■ GIVEN INSTRUCTION: Pull out exactly the lines from the line containing "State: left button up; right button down" to the line containing "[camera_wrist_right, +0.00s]", both lines included, with pictures removed from the copy.
==========
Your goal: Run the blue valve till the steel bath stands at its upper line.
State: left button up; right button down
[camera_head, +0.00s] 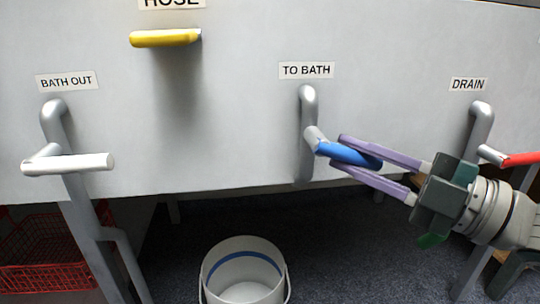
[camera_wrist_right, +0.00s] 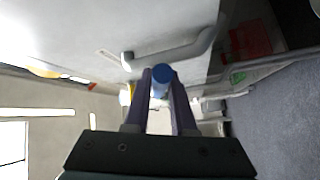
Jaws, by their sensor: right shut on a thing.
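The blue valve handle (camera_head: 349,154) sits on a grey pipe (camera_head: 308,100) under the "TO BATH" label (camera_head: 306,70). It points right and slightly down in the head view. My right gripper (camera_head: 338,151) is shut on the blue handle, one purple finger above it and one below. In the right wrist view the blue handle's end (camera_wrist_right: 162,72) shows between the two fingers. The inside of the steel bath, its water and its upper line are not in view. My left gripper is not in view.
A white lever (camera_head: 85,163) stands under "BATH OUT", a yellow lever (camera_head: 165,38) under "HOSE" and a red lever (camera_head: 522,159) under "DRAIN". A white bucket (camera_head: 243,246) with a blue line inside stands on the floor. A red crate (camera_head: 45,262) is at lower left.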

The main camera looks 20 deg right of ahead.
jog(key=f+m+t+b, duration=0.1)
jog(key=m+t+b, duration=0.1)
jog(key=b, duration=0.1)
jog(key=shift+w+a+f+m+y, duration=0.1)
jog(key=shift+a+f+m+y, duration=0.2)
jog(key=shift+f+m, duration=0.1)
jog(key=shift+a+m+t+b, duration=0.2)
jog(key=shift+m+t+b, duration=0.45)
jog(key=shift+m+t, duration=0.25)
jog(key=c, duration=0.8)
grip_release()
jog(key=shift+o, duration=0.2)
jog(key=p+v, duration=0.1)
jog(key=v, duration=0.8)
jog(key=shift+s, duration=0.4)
==========
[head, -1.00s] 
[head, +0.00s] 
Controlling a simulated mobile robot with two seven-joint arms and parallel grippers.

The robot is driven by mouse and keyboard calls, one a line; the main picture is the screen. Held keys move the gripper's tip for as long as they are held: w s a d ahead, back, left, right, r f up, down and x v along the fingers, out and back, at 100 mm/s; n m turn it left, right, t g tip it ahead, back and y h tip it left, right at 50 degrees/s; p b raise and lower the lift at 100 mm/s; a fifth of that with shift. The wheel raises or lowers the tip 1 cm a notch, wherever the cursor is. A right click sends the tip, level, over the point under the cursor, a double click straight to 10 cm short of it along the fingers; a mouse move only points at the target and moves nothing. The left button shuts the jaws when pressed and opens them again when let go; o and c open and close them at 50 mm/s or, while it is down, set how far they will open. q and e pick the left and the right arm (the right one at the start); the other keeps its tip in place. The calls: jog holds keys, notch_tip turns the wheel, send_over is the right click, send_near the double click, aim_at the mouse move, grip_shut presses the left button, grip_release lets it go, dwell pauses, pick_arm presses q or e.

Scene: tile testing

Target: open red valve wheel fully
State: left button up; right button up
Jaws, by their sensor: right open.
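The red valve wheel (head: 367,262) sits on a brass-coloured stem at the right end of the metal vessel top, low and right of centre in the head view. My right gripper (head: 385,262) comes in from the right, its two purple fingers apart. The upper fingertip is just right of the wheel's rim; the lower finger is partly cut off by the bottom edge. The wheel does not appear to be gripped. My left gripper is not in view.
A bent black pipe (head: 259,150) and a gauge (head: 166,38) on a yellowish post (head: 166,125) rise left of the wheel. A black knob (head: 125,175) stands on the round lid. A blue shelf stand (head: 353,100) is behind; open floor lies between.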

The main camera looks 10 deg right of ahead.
==========
■ OUTPUT OF THE TASK:
State: left button up; right button down
[camera_head, +0.00s] 
[camera_wrist_right, +0.00s] 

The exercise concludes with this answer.